### Provided material:
· · ·
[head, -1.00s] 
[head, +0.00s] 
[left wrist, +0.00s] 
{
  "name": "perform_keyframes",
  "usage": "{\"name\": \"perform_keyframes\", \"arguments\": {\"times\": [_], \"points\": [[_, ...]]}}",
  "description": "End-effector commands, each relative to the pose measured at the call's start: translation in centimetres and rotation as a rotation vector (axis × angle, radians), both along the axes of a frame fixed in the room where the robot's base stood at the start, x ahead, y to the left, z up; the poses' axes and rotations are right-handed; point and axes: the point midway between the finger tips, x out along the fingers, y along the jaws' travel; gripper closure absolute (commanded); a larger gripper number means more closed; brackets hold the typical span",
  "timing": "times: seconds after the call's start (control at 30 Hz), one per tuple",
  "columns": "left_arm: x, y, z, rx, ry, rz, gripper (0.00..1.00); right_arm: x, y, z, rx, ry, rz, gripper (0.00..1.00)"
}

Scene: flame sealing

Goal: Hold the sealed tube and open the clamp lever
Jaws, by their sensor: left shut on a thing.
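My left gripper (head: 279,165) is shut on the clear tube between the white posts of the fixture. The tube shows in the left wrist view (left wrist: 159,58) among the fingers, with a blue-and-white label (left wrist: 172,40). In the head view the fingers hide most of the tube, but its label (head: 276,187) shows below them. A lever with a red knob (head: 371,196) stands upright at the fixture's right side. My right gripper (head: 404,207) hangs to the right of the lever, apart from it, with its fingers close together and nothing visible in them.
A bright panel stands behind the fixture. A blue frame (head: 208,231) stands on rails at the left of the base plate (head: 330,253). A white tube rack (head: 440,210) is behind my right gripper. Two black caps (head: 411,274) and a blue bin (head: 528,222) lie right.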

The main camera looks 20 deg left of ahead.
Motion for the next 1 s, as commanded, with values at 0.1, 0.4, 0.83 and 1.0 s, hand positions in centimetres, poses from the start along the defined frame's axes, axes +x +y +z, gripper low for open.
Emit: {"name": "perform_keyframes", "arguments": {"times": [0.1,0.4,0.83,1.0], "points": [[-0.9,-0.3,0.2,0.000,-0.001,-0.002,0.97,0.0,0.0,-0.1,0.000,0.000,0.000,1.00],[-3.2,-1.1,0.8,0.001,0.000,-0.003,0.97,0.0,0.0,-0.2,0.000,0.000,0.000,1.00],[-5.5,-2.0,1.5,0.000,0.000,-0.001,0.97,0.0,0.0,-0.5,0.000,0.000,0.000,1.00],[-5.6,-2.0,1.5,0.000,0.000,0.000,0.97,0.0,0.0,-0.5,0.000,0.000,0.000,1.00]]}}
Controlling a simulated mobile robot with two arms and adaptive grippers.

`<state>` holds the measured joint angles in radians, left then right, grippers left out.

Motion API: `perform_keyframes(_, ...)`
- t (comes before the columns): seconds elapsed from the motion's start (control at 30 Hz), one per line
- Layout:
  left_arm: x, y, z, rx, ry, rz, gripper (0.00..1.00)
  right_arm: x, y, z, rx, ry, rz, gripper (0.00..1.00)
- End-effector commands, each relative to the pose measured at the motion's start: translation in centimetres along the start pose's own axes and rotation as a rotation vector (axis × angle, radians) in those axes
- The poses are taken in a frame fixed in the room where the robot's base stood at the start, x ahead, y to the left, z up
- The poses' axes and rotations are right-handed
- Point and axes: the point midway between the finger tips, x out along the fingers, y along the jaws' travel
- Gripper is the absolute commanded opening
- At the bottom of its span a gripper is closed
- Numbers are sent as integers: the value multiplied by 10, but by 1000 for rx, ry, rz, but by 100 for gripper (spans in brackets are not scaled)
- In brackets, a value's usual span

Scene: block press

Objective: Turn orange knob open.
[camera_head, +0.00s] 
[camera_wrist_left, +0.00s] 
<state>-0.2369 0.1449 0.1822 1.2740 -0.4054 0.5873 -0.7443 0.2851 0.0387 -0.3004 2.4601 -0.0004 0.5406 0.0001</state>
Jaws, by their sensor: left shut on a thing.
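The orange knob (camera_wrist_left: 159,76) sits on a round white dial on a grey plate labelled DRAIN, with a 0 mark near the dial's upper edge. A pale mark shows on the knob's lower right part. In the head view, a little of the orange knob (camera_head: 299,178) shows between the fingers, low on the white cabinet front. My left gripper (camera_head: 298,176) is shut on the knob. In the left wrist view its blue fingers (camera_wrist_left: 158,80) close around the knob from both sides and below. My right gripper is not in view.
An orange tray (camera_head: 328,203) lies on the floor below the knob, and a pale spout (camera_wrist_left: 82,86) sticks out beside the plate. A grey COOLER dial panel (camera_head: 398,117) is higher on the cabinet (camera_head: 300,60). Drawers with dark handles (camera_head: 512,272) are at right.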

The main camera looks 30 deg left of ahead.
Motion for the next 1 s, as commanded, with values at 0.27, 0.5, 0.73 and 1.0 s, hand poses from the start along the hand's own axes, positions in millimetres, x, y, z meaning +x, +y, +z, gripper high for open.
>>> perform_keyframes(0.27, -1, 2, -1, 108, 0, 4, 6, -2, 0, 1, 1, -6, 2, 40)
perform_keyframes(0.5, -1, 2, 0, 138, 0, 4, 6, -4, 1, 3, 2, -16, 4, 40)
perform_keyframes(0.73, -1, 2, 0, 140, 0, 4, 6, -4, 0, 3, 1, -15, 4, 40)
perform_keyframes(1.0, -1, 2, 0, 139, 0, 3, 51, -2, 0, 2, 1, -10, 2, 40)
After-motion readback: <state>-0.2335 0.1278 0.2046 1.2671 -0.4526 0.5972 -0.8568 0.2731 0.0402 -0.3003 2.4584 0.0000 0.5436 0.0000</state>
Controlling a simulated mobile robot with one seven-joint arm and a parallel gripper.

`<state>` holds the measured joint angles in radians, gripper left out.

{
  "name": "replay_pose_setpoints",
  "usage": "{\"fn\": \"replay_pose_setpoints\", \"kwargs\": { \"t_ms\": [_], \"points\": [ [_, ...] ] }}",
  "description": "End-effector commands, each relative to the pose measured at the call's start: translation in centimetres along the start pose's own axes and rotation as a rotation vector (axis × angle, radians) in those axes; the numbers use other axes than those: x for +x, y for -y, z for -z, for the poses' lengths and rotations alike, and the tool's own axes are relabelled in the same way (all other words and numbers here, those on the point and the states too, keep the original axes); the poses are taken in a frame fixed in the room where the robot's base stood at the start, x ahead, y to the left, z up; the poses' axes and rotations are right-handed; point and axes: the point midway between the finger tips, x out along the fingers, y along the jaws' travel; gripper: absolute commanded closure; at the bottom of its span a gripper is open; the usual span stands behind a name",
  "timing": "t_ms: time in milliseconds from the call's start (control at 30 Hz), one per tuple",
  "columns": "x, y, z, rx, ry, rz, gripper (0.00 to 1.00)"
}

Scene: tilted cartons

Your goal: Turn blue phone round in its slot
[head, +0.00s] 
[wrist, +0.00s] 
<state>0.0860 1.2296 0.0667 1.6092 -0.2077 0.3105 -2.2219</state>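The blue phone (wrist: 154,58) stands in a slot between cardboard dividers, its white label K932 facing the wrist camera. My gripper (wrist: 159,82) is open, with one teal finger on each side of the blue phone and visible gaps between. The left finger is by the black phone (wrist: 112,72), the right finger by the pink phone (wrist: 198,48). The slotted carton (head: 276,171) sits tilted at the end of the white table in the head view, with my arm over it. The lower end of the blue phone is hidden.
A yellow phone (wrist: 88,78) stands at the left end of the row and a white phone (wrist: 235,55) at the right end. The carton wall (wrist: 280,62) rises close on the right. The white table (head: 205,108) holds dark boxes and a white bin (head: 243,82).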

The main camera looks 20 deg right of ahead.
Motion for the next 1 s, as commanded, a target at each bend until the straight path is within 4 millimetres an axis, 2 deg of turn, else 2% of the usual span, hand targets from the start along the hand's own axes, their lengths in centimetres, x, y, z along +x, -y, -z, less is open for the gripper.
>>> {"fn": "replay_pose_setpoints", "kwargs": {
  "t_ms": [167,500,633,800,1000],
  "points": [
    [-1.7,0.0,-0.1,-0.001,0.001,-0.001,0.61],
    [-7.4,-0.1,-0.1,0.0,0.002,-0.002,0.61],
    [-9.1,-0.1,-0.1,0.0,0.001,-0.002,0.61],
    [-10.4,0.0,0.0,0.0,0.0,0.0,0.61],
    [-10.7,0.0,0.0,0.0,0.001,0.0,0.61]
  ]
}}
· · ·
### Request:
Which lines above hold the word "usual"? Copy each of them.

### The response:
- In brackets, a value's usual span
  "description": "End-effector commands, each relative to the pose measured at the call's start: translation in centimetres along the start pose's own axes and rotation as a rotation vector (axis × angle, radians) in those axes; the numbers use other axes than those: x for +x, y for -y, z for -z, for the poses' lengths and rotations alike, and the tool's own axes are relabelled in the same way (all other words and numbers here, those on the point and the states too, keep the original axes); the poses are taken in a frame fixed in the room where the robot's base stood at the start, x ahead, y to the left, z up; the poses' axes and rotations are right-handed; point and axes: the point midway between the finger tips, x out along the fingers, y along the jaws' travel; gripper: absolute commanded closure; at the bottom of its span a gripper is open; the usual span stands behind a name",
Motion for the next 1 s, as commanded, a target at each bend until the straight path is within 4 millimetres an axis, 2 deg of turn, else 2% of the usual span, hand targets from the start along the hand's own axes, their lengths in centimetres, x, y, z along +x, -y, -z, less is open for the gripper.

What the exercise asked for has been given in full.